Chapter 8: Object Reference and Memory Allocation

If we had to choose one word on which we could bestow the honor of being the source of the greatest confusion between C++ and Java, that word would be "reference". An object reference in C++ does not at all mean the same thing as an object reference in Java. In C++, the following phrase makes sense: "A variable serves as a reference for a previously created object." On the other hand, the following phrase is more appropriate for Java: "A variable holds a reference for a class-type object." On the face of it, the two phrases sound about the same; yet they have very different meanings. When a variable in Java holds a reference to a newly created object, it's like a pointer in C++ holding the memory address of an object. And when a variable in C++ serves as a reference for a previously created object, the variable becomes an alias for that object. The goal of this chapter is to clarify these usages of the word "reference" in C++ and Java. This chapter will also address the issues of memory allocation and deallocation, and the definition of structures in C++.

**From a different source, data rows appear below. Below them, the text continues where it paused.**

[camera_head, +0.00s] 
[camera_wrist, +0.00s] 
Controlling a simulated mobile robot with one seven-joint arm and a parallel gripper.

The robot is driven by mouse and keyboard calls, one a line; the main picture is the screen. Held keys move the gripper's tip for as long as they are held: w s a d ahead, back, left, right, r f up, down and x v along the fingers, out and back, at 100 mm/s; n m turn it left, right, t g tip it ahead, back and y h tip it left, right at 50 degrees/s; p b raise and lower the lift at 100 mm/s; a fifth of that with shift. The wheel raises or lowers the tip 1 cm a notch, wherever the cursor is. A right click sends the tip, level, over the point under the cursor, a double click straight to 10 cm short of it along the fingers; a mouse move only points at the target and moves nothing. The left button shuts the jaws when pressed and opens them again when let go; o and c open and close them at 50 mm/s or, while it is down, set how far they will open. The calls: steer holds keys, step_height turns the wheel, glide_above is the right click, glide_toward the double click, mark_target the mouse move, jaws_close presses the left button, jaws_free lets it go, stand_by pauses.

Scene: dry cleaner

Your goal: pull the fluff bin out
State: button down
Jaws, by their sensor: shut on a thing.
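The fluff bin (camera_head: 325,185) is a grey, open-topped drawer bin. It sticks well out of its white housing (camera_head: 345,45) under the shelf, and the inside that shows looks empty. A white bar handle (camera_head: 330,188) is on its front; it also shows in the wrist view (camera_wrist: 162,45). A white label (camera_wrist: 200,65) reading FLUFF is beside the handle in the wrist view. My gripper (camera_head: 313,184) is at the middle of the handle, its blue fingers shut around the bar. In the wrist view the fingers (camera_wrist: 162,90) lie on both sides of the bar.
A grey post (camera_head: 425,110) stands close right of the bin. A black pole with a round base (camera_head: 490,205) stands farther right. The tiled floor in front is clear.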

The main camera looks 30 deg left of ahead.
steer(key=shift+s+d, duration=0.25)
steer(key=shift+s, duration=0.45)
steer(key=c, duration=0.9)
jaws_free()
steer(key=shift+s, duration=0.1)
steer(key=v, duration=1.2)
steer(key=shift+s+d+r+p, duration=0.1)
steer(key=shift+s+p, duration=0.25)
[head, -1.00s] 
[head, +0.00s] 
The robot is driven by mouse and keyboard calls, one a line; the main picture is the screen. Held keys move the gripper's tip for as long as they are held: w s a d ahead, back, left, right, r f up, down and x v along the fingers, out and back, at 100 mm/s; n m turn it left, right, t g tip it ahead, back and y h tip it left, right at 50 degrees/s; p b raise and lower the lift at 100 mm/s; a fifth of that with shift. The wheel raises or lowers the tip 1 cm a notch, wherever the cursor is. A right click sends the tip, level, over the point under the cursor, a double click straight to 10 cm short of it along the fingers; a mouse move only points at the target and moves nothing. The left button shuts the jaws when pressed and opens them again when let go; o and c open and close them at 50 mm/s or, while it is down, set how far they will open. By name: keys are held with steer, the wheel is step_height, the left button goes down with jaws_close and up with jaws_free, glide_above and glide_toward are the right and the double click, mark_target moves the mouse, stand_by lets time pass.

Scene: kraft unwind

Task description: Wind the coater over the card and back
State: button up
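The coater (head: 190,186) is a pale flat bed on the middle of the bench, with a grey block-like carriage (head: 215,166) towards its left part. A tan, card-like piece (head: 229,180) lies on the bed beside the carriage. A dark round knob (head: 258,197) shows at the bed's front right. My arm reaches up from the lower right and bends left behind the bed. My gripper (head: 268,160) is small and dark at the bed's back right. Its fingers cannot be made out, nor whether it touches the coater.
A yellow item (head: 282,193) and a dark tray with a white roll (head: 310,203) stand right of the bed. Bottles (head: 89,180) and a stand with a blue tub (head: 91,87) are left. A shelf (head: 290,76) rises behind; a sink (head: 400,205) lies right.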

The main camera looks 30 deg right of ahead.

8.1 OBJECT REFERENCE IN C++

An object reference in C++ is merely an alternative name for an object or a variable. In C++, the notation

       T& 

means a reference for an object of type T. For example, we could say

      int i = 2;      int& r = i; 

With the second declaration, the variable r is a reference for the variable i; r is simply another name for the variable i. So if we say

      r = 3; 

we are also causing the value of i to become 3. You might think of r as serving as an alias for i. If you apply the address operator ‘&’ to r, you will get the address of i. That is,

      int* q = &r; 

will cause q to point to i. Now if we declare

      int* p = &i; 

the pointers p and q would both point to exactly the same location in the memory. And if we incremented r by

       r++; 

we would actually be incrementing i and achieving i++. Don't forget that, on the basis of the above discussion, if we want to obtain a pointer to an object that is referenced by the identifier r, all we have to do is to find^[1]

      &r; 

The following declaration is an error:

      int& r = 100; // WRONG 

That's because the initializer for a T& type must be an object of type T whose address can be ascertained. The constant 100 has no address associated with it. This constraint does not apply to a reference of const T& type. For example, it would be legal to say

      const int& r = 100; 

You cannot change the object of a reference. Here is an example:

      int i = 3;      int j = 100;      int& r = i;      r++;                  // i is now 4      r = j;                // i is now 100      r++;                  // i is now 101

With these declarations, r remains a reference to i no matter what happens subsequently.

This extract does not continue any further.